### What you need to do
Read the data and repeat all of it exactly.

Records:
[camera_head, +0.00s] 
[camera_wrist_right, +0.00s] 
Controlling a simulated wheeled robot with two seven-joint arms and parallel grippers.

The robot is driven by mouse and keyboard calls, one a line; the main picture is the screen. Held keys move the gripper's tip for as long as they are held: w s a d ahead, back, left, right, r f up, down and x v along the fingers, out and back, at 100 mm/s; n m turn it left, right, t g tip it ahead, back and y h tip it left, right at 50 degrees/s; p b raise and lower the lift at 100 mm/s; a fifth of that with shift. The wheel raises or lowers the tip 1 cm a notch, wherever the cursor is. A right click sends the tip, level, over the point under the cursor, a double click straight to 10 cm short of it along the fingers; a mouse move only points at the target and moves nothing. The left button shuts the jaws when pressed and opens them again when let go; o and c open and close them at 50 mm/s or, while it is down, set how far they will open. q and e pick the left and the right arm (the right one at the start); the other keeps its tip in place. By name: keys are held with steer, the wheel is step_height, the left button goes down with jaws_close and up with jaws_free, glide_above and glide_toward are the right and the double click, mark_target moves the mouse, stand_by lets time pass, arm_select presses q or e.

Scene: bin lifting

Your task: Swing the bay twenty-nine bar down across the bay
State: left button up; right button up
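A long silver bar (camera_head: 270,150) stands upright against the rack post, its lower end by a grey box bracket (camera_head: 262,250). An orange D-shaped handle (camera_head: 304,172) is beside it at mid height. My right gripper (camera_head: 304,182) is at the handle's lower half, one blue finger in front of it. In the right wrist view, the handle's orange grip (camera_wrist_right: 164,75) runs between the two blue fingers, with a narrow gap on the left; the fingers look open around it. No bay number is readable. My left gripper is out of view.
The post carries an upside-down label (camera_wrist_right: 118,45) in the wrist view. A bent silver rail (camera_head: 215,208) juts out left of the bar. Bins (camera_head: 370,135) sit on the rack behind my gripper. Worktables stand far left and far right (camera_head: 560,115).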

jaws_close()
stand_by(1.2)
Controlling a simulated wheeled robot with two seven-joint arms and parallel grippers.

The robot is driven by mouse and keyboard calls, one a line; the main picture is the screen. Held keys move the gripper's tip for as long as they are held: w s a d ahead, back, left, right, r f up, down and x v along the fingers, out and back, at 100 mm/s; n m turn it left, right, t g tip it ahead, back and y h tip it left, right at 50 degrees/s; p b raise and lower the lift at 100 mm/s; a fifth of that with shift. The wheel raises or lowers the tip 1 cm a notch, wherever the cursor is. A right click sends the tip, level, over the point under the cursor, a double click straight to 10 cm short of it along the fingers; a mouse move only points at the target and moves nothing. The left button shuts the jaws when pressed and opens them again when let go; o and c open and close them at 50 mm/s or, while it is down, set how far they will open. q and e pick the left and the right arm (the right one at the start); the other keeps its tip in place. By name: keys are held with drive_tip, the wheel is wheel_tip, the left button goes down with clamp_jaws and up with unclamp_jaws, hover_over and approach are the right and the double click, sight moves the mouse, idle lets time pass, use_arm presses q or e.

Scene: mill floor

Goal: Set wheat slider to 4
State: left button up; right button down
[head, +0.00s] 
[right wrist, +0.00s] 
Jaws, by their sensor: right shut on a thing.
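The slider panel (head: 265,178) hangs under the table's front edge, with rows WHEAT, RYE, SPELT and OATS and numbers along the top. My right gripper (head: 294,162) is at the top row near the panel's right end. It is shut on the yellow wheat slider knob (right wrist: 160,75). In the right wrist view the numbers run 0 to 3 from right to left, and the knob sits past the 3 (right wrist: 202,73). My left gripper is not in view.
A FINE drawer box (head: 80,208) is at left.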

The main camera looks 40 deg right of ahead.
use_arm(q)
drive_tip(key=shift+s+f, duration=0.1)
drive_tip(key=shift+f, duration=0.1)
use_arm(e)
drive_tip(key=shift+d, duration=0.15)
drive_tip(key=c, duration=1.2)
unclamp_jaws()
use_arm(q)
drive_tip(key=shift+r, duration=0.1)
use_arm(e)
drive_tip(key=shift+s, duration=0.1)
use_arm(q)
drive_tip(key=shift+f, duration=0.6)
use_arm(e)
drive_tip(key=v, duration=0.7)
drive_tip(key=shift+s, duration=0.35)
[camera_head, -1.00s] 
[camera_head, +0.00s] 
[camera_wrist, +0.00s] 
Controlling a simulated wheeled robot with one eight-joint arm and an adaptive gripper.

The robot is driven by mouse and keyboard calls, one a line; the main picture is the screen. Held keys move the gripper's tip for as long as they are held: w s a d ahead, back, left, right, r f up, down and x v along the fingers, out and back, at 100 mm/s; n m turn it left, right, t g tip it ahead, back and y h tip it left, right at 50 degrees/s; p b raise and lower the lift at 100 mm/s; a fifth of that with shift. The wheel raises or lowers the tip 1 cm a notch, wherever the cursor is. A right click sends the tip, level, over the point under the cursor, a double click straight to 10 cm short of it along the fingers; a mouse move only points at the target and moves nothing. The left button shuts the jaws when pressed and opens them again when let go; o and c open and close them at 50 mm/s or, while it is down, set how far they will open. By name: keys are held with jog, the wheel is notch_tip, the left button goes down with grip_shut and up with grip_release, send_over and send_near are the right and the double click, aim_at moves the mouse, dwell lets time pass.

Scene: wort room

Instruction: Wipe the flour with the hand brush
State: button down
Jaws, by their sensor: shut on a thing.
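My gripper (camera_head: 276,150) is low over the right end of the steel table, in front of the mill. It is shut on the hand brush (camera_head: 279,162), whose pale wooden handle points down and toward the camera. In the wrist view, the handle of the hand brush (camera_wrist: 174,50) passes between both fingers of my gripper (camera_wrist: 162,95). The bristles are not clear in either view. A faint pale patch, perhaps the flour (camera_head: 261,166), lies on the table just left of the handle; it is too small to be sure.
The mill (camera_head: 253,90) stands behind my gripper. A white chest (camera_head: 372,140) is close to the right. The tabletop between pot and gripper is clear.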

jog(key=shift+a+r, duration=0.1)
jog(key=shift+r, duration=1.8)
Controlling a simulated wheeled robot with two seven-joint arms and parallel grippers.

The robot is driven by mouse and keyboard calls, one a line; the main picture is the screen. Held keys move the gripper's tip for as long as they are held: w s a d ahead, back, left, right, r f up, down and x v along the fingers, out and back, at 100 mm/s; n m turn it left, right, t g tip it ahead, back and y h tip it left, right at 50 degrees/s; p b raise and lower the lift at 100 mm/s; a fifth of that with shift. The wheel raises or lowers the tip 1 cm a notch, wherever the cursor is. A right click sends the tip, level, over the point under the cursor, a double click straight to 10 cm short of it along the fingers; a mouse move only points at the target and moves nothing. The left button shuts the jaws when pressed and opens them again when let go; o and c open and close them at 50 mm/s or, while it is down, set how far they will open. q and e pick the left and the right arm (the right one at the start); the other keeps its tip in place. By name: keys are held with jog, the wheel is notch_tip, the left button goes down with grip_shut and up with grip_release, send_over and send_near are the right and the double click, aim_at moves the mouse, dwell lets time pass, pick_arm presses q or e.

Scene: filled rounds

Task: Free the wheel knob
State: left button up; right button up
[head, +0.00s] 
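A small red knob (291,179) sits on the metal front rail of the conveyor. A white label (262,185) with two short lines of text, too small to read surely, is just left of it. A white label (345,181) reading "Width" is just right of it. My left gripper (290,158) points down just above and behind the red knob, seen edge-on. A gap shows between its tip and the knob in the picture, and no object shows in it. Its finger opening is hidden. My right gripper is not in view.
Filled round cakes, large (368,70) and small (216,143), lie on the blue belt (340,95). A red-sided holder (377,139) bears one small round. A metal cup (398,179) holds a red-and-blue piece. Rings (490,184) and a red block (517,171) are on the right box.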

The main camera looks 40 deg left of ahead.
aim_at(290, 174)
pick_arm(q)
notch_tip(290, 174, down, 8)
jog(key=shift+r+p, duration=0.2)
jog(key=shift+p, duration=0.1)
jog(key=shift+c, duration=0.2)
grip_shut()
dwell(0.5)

### In response
[camera_head, +0.00s] 
[camera_wrist_right, +0.00s] 
Controlling a simulated wheeled robot with two seven-joint arms and parallel grippers.

The robot is driven by mouse and keyboard calls, one a line; the main picture is the screen. Held keys move the gripper's tip for as long as they are held: w s a d ahead, back, left, right, r f up, down and x v along the fingers, out and back, at 100 mm/s; n m turn it left, right, t g tip it ahead, back and y h tip it left, right at 50 degrees/s; p b raise and lower the lift at 100 mm/s; a fifth of that with shift. The wheel raises or lowers the tip 1 cm a notch, wherever the cursor is. A right click sends the tip, level, over the point under the cursor, a double click straight to 10 cm short of it along the fingers; a mouse move only points at the target and moves nothing. The left button shuts the jaws when pressed and opens them again when let go; o and c open and close them at 50 mm/s or, while it is down, set how far they will open. q and e pick the left and the right arm (the right one at the start); the other keeps its tip in place. By name: keys are held with steer, the wheel is step_height, the left button goes down with jaws_close and up with jaws_free, glide_above and glide_toward are the right and the double click, mark_target moves the mouse, stand_by lets time pass, arm_select presses q or e.

Scene: bin lifting

Your task: Swing the bay twenty-nine bar down across the bay
State: left button up; right button up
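A long silver bar (camera_head: 270,150) stands upright against the rack post, its lower end by a grey box bracket (camera_head: 262,250). An orange D-shaped handle (camera_head: 304,172) is beside it at mid height. My right gripper (camera_head: 304,182) is at the handle's lower half, one blue finger in front of it. In the right wrist view, the handle's orange grip (camera_wrist_right: 164,75) runs between the two blue fingers, with a narrow gap on the left; the fingers look open around it. No bay number is readable. My left gripper is out of view.
The post carries an upside-down label (camera_wrist_right: 118,45) in the wrist view. A bent silver rail (camera_head: 215,208) juts out left of the bar. Bins (camera_head: 370,135) sit on the rack behind my gripper. Worktables stand far left and far right (camera_head: 560,115).

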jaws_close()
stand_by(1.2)
Controlling a simulated wheeled robot with two seven-joint arms and parallel grippers.

The robot is driven by mouse and keyboard calls, one a line; the main picture is the screen. Held keys move the gripper's tip for as long as they are held: w s a d ahead, back, left, right, r f up, down and x v along the fingers, out and back, at 100 mm/s; n m turn it left, right, t g tip it ahead, back and y h tip it left, right at 50 degrees/s; p b raise and lower the lift at 100 mm/s; a fifth of that with shift. The wheel raises or lowers the tip 1 cm a notch, wherever the cursor is. A right click sends the tip, level, over the point under the cursor, a double click straight to 10 cm short of it along the fingers; a mouse move only points at the target and moves nothing. The left button shuts the jaws when pressed and opens them again when let go; o and c open and close them at 50 mm/s or, while it is down, set how far they will open. q and e pick the left and the right arm (the right one at the start); the other keeps its tip in place. By name: keys are held with drive_tip, the wheel is wheel_tip, the left button goes down with clamp_jaws and up with unclamp_jaws, hover_over and approach are the right and the double click, sight moves the mouse, idle lets time pass, use_arm presses q or e.

Scene: mill floor

Goal: Set wheat slider to 4
State: left button up; right button down
[head, +0.00s] 
[right wrist, +0.00s] 
Jaws, by their sensor: right shut on a thing.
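The slider panel (head: 265,178) hangs under the table's front edge, with rows WHEAT, RYE, SPELT and OATS and numbers along the top. My right gripper (head: 294,162) is at the top row near the panel's right end. It is shut on the yellow wheat slider knob (right wrist: 160,75). In the right wrist view the numbers run 0 to 3 from right to left, and the knob sits past the 3 (right wrist: 202,73). My left gripper is not in view.
A FINE drawer box (head: 80,208) is at left.

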The main camera looks 40 deg right of ahead.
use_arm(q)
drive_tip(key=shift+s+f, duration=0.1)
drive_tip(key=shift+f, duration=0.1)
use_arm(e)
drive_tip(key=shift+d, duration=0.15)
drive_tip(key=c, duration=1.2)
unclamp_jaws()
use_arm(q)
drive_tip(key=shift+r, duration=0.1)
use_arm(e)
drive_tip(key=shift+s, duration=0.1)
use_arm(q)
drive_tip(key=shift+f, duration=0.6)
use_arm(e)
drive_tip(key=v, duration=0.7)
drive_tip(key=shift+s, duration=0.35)
[camera_head, -1.00s] 
[camera_head, +0.00s] 
[camera_wrist, +0.00s] 
Controlling a simulated wheeled robot with one eight-joint arm and an adaptive gripper.

The robot is driven by mouse and keyboard calls, one a line; the main picture is the screen. Held keys move the gripper's tip for as long as they are held: w s a d ahead, back, left, right, r f up, down and x v along the fingers, out and back, at 100 mm/s; n m turn it left, right, t g tip it ahead, back and y h tip it left, right at 50 degrees/s; p b raise and lower the lift at 100 mm/s; a fifth of that with shift. The wheel raises or lowers the tip 1 cm a notch, wherever the cursor is. A right click sends the tip, level, over the point under the cursor, a double click straight to 10 cm short of it along the fingers; a mouse move only points at the target and moves nothing. The left button shuts the jaws when pressed and opens them again when let go; o and c open and close them at 50 mm/s or, while it is down, set how far they will open. By name: keys are held with jog, the wheel is notch_tip, the left button goes down with grip_shut and up with grip_release, send_over and send_near are the right and the double click, aim_at moves the mouse, dwell lets time pass.

Scene: wort room

Instruction: Wipe the flour with the hand brush
State: button down
Jaws, by their sensor: shut on a thing.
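My gripper (camera_head: 276,150) is low over the right end of the steel table, in front of the mill. It is shut on the hand brush (camera_head: 279,162), whose pale wooden handle points down and toward the camera. In the wrist view, the handle of the hand brush (camera_wrist: 174,50) passes between both fingers of my gripper (camera_wrist: 162,95). The bristles are not clear in either view. A faint pale patch, perhaps the flour (camera_head: 261,166), lies on the table just left of the handle; it is too small to be sure.
The mill (camera_head: 253,90) stands behind my gripper. A white chest (camera_head: 372,140) is close to the right. The tabletop between pot and gripper is clear.

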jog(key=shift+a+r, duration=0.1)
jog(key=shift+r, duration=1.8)
Controlling a simulated wheeled robot with two seven-joint arms and parallel grippers.

The robot is driven by mouse and keyboard calls, one a line; the main picture is the screen. Held keys move the gripper's tip for as long as they are held: w s a d ahead, back, left, right, r f up, down and x v along the fingers, out and back, at 100 mm/s; n m turn it left, right, t g tip it ahead, back and y h tip it left, right at 50 degrees/s; p b raise and lower the lift at 100 mm/s; a fifth of that with shift. The wheel raises or lowers the tip 1 cm a notch, wherever the cursor is. A right click sends the tip, level, over the point under the cursor, a double click straight to 10 cm short of it along the fingers; a mouse move only points at the target and moves nothing. The left button shuts the jaws when pressed and opens them again when let go; o and c open and close them at 50 mm/s or, while it is down, set how far they will open. q and e pick the left and the right arm (the right one at the start); the other keeps its tip in place. By name: keys are held with jog, the wheel is notch_tip, the left button goes down with grip_shut and up with grip_release, send_over and send_near are the right and the double click, aim_at moves the mouse, dwell lets time pass, pick_arm presses q or e.

Scene: filled rounds

Task: Free the wheel knob
State: left button up; right button up
[head, +0.00s] 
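A small red knob (291,179) sits on the metal front rail of the conveyor. A white label (262,185) with two short lines of text, too small to read surely, is just left of it. A white label (345,181) reading "Width" is just right of it. My left gripper (290,158) points down just above and behind the red knob, seen edge-on. A gap shows between its tip and the knob in the picture, and no object shows in it. Its finger opening is hidden. My right gripper is not in view.
Filled round cakes, large (368,70) and small (216,143), lie on the blue belt (340,95). A red-sided holder (377,139) bears one small round. A metal cup (398,179) holds a red-and-blue piece. Rings (490,184) and a red block (517,171) are on the right box.

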The main camera looks 40 deg left of ahead.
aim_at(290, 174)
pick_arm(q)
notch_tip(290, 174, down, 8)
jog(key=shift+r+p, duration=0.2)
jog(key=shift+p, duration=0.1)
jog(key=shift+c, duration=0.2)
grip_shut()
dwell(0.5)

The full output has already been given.